Modelling Postgres Performance Degradation on Burstable Cloud Instances | POSETTE 2026
Chun Lin Goh presents a POSETTE 2026 talk on how PostgreSQL performance can degrade on burstable cloud instances (for example, Azure B-series and AWS T-series) due to CPU credit depletion, and how to model the saturation point using a simple simulation approach.
Overview
What problem this talk addresses
Many teams run PostgreSQL on burstable instances to reduce cost. These instances use a CPU credit model:
- When credits are available, the VM can burst above its baseline CPU performance.
- When credits are depleted, the cloud provider throttles CPU back to the base frequency.
The key risk described is not a hard crash, but throughput exhaustion:
- PostgreSQL is not aware of the external CPU throttling.
- It continues accepting connections and work at a rate that no longer matches the throttled CPU capacity.
- This can trigger a cascading failure pattern:
- connection pools saturate
- p99 latencies spike
- application requests time out
- the database appears “online” but is effectively unavailable
Core concepts covered
- How CPU credits and bursting work on burstable instance families
- A simple explanation of the token bucket model (as an intuition for credit-based bursting)
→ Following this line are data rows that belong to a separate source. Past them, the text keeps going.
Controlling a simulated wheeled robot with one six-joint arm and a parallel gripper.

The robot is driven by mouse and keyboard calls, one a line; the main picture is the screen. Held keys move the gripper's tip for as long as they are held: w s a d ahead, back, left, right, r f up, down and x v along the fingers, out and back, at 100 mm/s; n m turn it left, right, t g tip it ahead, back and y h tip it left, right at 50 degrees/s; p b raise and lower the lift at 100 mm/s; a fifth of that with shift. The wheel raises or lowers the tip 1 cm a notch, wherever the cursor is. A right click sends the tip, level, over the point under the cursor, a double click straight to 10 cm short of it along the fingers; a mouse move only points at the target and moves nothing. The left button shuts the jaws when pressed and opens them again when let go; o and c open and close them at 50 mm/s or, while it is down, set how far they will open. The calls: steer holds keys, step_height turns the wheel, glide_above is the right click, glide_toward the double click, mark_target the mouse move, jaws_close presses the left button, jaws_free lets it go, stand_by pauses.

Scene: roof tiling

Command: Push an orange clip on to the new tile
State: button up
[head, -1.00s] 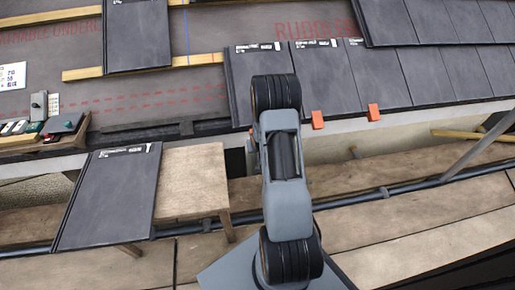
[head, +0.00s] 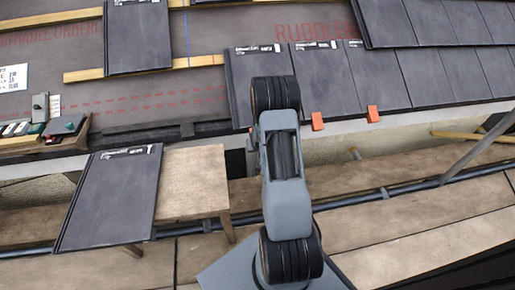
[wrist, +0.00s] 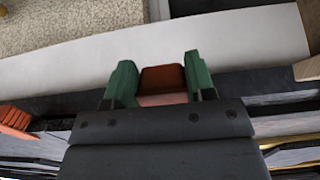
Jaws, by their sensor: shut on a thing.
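The new tile (head: 242,88) is dark grey and lies at the left end of the lower tile row, partly covered by my arm. My gripper (wrist: 161,82) shows in the wrist view with its green fingers shut on an orange clip (wrist: 162,79). In the head view my arm hides the gripper and the held clip. Two other orange clips, one (head: 317,121) and another (head: 373,114), sit on the lower edges of the tiles to the right. I cannot tell whether the held clip touches the new tile.
A loose tile (head: 112,195) lies on a wooden table (head: 193,180) at the left. A tray (head: 45,143) with several small items stands above it. A pale strip (wrist: 200,45) crosses the wrist view beyond the fingers.

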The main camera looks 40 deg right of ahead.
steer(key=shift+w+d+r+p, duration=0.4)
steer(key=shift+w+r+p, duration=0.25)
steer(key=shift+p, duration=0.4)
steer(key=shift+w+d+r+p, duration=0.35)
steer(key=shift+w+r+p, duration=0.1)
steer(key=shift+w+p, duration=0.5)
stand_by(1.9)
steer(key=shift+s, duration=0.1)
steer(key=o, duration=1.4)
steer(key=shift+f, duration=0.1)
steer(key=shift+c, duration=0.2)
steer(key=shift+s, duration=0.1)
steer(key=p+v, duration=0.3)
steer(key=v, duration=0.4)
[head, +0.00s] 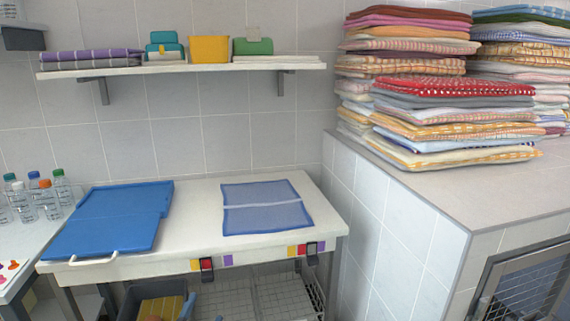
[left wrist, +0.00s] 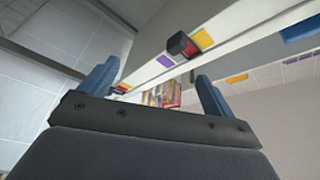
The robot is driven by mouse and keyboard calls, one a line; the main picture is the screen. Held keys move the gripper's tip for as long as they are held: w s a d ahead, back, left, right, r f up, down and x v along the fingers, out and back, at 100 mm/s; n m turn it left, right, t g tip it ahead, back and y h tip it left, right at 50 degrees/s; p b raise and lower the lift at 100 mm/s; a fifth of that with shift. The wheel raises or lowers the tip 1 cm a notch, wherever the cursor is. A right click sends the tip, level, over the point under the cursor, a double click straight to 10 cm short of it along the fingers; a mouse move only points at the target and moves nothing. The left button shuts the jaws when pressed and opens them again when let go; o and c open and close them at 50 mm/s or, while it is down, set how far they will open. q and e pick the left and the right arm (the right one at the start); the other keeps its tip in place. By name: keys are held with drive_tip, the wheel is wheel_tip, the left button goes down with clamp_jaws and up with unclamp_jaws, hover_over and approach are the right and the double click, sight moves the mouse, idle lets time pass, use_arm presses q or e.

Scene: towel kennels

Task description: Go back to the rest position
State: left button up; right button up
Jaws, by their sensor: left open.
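My left gripper (left wrist: 155,78) shows in the left wrist view with its two blue fingers wide apart and nothing between them. In the head view only its blue fingertips (head: 204,312) show at the bottom edge, low in front of the table (head: 190,205). Above the fingers, the left wrist view shows a pale edge strip with coloured tags (left wrist: 165,61). My right gripper is in neither view.
On the table lie a blue folding board (head: 110,218) and a blue cloth (head: 262,205) with a pale stripe. Bottles (head: 45,200) stand at left. Towel stacks (head: 440,100) sit on the tiled ledge at right. A shelf (head: 180,68) hangs above. Wire baskets (head: 270,297) are below.

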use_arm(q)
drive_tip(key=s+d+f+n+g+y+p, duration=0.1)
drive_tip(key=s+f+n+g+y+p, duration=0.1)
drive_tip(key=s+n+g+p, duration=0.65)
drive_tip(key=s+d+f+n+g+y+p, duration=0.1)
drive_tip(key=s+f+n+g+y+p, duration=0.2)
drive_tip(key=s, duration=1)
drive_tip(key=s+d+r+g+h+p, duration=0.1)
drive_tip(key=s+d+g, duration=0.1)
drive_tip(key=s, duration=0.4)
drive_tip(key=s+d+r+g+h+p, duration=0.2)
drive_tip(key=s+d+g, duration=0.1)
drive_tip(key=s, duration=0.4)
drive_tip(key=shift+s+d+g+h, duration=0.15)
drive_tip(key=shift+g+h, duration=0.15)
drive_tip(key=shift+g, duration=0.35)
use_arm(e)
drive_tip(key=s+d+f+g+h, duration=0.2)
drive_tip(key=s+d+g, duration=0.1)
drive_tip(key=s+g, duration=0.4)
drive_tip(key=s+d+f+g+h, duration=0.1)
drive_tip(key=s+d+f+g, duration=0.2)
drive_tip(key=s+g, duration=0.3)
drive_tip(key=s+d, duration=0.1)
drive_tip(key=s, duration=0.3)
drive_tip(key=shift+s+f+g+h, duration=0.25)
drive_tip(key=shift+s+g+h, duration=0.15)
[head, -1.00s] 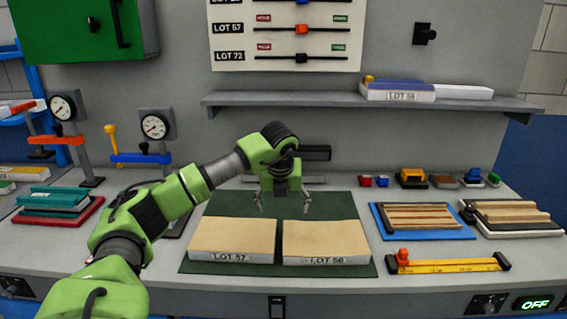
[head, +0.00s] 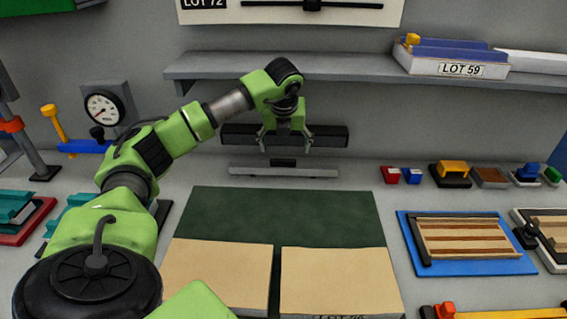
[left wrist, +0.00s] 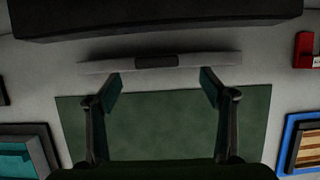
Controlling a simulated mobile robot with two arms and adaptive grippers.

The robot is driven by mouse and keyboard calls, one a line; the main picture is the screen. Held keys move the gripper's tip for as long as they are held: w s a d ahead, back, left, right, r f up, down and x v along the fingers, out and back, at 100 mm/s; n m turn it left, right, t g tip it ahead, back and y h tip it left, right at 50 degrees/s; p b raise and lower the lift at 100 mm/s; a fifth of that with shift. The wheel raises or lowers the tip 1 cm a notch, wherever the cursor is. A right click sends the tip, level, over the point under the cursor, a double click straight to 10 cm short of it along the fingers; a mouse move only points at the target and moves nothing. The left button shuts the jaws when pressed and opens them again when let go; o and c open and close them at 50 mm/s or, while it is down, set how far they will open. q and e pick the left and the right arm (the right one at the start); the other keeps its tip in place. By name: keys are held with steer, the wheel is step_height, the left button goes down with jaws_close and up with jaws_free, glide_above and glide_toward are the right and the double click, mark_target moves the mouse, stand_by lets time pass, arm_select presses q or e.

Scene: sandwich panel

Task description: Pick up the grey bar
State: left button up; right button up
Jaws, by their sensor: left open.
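The grey bar (head: 250,171) lies at the back of the bench near the wall, just behind the dark green mat. It is long, light grey, with a black block at its middle. In the left wrist view the grey bar (left wrist: 215,61) runs crosswise just beyond the fingertips. My left gripper (head: 285,146) is open and empty, pointing down above the bar's middle. In the left wrist view the gripper's fingers (left wrist: 160,78) are spread on either side of the black block, apart from the bar. My right gripper is not in view.
A dark wall-mounted block (head: 333,136) is close behind my left gripper. The green mat (head: 280,214) is bare at its back, with two tan-topped panels (head: 222,268) (head: 338,272) in front. A shelf (head: 300,65) is above; a blue tray (head: 490,267) is right.

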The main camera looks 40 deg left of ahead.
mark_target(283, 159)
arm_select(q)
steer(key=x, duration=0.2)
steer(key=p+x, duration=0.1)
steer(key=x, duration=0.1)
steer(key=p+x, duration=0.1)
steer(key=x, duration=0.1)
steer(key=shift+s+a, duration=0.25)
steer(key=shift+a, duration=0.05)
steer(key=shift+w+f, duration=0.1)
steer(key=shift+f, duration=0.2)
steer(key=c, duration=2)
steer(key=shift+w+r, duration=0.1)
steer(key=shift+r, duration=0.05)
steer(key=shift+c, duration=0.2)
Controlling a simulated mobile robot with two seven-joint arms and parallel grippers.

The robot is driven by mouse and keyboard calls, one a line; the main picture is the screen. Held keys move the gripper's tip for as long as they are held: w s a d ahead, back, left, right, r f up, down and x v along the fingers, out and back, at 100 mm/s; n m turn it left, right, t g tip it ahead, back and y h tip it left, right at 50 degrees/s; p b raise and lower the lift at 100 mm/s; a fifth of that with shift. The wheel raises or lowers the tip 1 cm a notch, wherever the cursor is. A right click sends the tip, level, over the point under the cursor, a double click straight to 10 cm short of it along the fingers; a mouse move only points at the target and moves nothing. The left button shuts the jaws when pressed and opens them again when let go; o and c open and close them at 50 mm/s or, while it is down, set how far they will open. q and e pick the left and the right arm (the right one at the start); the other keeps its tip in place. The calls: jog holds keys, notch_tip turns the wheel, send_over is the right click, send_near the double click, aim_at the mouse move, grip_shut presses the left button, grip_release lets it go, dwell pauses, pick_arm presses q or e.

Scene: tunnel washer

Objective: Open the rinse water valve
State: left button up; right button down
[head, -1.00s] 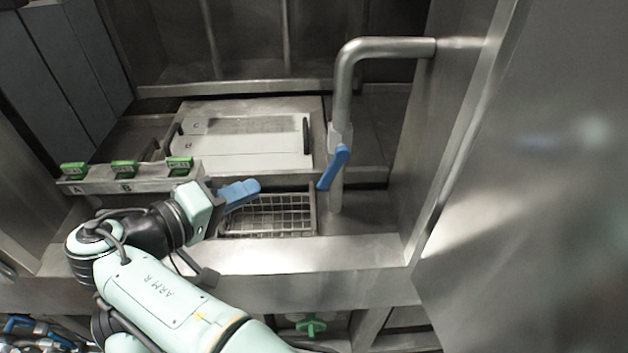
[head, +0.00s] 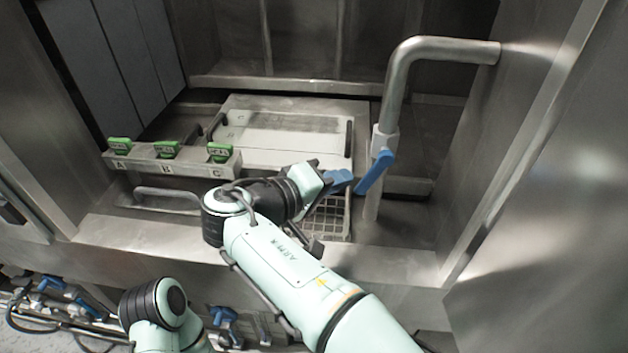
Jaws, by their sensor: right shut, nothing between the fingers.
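A blue lever handle (head: 375,172) sits on a grey valve body on a bent steel pipe (head: 398,85) at the right of the washer bay. The lever slants, its lower end pointing down and left, across the pipe's lower part. My right gripper (head: 345,181), with blue fingers, is shut and empty just left of the lever. Its fingertips are very close to the lever; I cannot tell whether they touch. My left gripper is not in view; part of my left arm shows at the bottom.
A white lidded panel (head: 285,133) lies behind. A wire basket (head: 335,222) is partly hidden under my right gripper. Steel walls close off the right side; more blue-handled valves (head: 222,315) sit low in front.

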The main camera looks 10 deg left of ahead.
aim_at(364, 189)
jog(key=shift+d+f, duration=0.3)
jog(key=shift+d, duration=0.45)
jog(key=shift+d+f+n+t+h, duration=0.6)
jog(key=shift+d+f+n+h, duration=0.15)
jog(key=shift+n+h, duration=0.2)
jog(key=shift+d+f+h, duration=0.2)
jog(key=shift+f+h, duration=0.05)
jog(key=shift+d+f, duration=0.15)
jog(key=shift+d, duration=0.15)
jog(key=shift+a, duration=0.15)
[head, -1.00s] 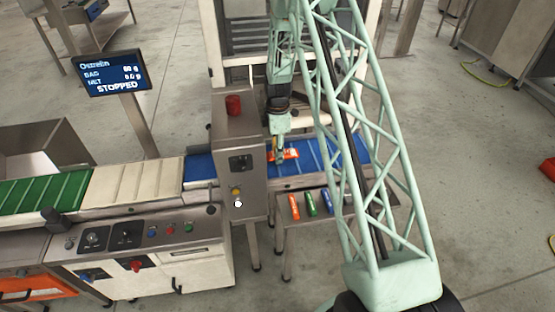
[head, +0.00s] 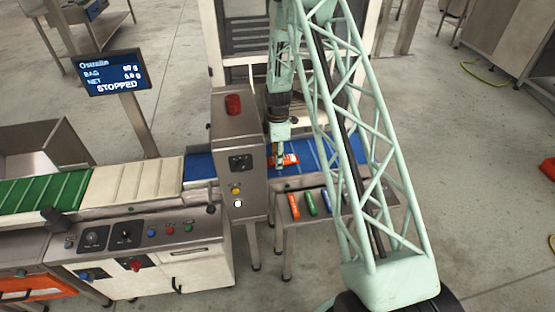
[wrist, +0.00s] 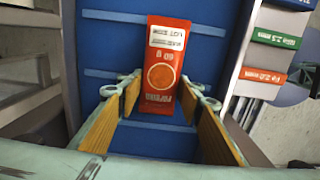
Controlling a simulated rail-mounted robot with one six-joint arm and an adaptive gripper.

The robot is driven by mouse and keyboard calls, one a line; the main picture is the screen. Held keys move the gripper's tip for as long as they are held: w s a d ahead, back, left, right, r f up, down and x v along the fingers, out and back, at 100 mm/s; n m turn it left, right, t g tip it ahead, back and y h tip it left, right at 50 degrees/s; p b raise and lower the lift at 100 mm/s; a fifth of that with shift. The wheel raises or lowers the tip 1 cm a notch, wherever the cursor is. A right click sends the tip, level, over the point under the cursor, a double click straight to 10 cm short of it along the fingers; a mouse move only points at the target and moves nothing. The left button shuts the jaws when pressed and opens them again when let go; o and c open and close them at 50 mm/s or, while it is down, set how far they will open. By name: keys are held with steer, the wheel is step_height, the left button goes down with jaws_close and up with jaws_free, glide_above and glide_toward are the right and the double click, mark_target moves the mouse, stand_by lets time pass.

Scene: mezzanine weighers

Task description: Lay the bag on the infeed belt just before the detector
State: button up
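The orange bag (head: 290,159) lies on the blue infeed belt (head: 318,152), just right of the steel detector housing (head: 236,140). In the wrist view the bag (wrist: 165,60) lies lengthwise across the blue belt (wrist: 112,60), label up. My gripper (head: 279,162) is at the bag in the head view. In the wrist view its fingers (wrist: 163,92) are apart, one on each side of the bag's near end, with blue belt showing between each fingertip and the bag. Part of the belt is hidden behind my arm.
A red beacon (head: 233,105) tops the detector. The display (head: 113,73) reads STOPPED. A cream belt (head: 135,182) and green belt (head: 45,190) continue left.

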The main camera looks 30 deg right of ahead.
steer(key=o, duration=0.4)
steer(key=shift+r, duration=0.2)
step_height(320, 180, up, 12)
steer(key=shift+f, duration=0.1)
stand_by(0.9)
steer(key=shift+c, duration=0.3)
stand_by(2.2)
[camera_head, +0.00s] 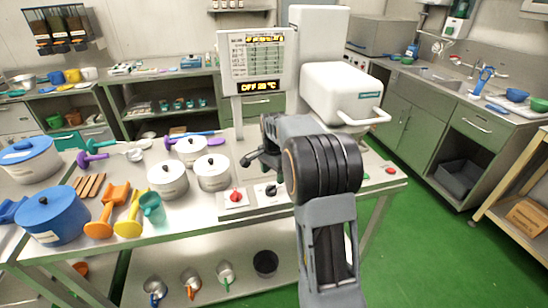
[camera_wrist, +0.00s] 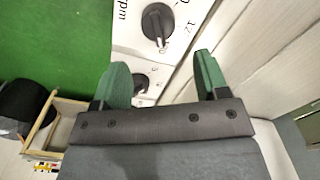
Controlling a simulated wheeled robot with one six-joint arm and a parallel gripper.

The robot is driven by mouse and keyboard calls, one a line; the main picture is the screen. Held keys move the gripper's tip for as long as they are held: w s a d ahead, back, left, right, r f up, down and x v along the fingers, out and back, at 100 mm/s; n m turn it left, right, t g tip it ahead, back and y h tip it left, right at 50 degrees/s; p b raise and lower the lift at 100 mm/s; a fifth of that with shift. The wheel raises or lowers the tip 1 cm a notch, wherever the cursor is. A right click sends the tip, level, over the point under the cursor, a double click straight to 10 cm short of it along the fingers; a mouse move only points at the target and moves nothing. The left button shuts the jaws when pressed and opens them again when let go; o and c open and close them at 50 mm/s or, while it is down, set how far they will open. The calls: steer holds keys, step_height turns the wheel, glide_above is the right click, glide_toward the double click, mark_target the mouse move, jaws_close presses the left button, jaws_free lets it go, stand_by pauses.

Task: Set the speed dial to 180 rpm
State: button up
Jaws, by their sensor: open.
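The speed dial (camera_wrist: 158,22) is a black knob on a pale panel with "rpm" and numbers printed around it, at the top middle of the wrist view. The angle of its pointer is hard to read. My gripper (camera_wrist: 160,60) is open and empty, its two green fingers apart, with the dial ahead of the gap and not between them. A second black knob (camera_wrist: 140,82) shows between the fingers, partly hidden by the left one. In the head view my gripper (camera_head: 252,160) is above the control panel, where a dark knob (camera_head: 271,190) shows; my arm hides part of the panel.
A red knob (camera_head: 236,197) sits at the panel's left end and a red button (camera_head: 390,171) at the right. A display board (camera_head: 257,60) reads "OFF" and a temperature. The white machine head (camera_head: 342,92) stands behind my arm. Lidded pots (camera_head: 168,180) stand to the left.

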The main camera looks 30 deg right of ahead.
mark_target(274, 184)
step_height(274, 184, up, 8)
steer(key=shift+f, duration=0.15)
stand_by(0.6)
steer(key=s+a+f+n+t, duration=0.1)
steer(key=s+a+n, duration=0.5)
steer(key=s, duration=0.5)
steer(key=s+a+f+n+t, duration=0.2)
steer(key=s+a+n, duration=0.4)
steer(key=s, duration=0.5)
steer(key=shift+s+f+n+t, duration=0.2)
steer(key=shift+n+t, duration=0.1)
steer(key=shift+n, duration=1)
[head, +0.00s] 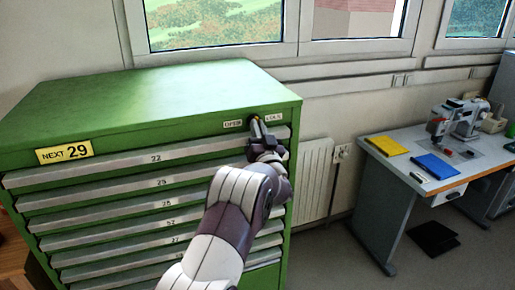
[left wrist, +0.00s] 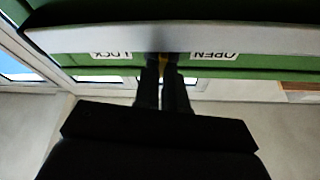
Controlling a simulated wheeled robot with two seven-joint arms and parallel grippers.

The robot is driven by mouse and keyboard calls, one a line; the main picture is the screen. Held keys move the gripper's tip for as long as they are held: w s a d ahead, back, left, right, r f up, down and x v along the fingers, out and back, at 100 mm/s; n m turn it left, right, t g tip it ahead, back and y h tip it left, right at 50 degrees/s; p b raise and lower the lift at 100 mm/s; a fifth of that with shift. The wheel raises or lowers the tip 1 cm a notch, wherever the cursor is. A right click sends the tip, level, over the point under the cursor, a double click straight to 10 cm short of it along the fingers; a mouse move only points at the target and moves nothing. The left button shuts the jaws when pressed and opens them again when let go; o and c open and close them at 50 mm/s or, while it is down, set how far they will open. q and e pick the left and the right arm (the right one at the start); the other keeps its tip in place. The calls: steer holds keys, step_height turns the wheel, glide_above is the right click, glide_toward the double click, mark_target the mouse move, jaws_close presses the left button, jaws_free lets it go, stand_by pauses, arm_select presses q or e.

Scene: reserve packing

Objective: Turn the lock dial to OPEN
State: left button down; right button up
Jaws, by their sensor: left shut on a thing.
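The lock dial (head: 257,119) is on the top right of the green cabinet's front (head: 130,150), between an OPEN label (head: 233,124) and a LOCK label (head: 273,117). Only a small dark and yellow part of it shows. My left gripper (head: 258,132) is shut on the dial. In the left wrist view the two fingers (left wrist: 165,85) close around a small yellow part, between the upside-down LOCK label (left wrist: 110,54) and OPEN label (left wrist: 214,55). The fingers hide most of the dial, so I cannot tell where it points. My right gripper is not in view.
The cabinet has several numbered drawers, all looking shut, and a yellow NEXT 29 sign (head: 64,152). A radiator (head: 312,180) stands right of it.

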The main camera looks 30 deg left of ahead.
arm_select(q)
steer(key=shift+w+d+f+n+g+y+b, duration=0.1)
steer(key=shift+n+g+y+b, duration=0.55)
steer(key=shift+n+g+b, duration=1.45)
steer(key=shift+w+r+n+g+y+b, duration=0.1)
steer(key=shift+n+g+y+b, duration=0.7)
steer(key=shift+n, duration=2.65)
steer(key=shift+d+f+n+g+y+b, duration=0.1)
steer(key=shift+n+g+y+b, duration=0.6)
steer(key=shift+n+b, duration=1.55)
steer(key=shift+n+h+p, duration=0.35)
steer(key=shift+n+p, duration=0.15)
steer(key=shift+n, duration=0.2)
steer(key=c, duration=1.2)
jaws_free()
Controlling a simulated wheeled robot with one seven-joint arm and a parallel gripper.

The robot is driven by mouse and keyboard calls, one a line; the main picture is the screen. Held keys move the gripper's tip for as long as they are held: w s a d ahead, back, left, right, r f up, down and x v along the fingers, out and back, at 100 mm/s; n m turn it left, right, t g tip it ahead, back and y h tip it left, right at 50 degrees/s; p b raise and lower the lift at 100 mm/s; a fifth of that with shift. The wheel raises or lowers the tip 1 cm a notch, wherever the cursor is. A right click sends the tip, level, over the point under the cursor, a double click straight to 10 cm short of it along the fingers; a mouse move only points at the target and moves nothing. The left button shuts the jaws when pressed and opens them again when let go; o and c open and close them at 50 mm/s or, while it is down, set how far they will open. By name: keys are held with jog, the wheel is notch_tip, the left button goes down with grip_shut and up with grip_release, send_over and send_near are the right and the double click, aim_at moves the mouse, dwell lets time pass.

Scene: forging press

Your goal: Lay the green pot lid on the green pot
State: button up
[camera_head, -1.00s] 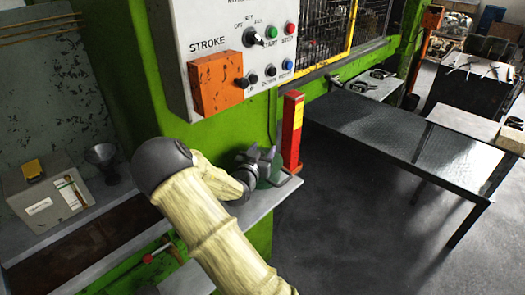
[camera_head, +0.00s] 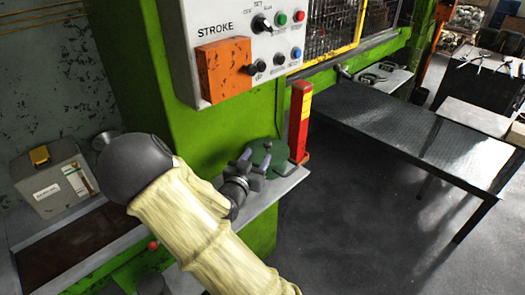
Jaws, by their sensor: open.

- The “hidden risk” of CPU credit depletion and why it creates non-linear performance behavior
Approaches compared
The talk contrasts different ways to avoid getting surprised by throttling:
- Overprovisioning (buying more baseline capacity than needed)
- Load testing (often expensive to run realistically)
- Simulation as a fast decision filter to estimate when the system will saturate
Simulation approach and what it’s used for
Goh introduces simulation as a way to estimate a system’s Base Performance Ceiling (the sustainable throughput once throttled), without requiring large-scale load-testing infrastructure.
Topics called out in the session outline include:
- Discrete-event simulation fundamentals
- Building a simulation library in .NET
- A demo focused on:
- predicting CPU credit drain and failure conditions
- identifying a safer connection pool size for the throttled state
Cloud differences and operational visibility
- A comparison of Azure vs AWS burstable instance differences (at a conceptual level)
- The role of observability and real-time insight, with Grafana referenced for monitoring/visualization
Takeaways highlighted
- Burstable instances can be cost-effective, but the CPU credit model can create sharp performance cliffs.
- Modelling the throttled steady-state helps teams right-size instances and tune connection pools before production incidents.
- Simulation can be used as a faster, more data-driven filter than relying solely on overprovisioning or expensive load tests.